■ **WHAT THE EXERCISE ASKS**: Write out the lines from the top of the material through the line with "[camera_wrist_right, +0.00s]", exactly and with nothing added.

■ **RAW DATA**:
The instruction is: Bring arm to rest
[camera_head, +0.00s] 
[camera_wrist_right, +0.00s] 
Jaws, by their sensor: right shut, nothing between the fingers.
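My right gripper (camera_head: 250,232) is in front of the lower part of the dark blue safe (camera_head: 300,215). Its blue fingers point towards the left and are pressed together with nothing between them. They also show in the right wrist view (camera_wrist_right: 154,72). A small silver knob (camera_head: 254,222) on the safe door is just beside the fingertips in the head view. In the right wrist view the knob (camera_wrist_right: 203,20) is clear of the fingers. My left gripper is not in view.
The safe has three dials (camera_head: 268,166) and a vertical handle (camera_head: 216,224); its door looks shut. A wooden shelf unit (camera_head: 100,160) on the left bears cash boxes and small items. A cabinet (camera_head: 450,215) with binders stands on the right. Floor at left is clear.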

■ **REPLY**:
The instruction is: Bring arm to rest
[camera_head, +0.00s] 
[camera_wrist_right, +0.00s] 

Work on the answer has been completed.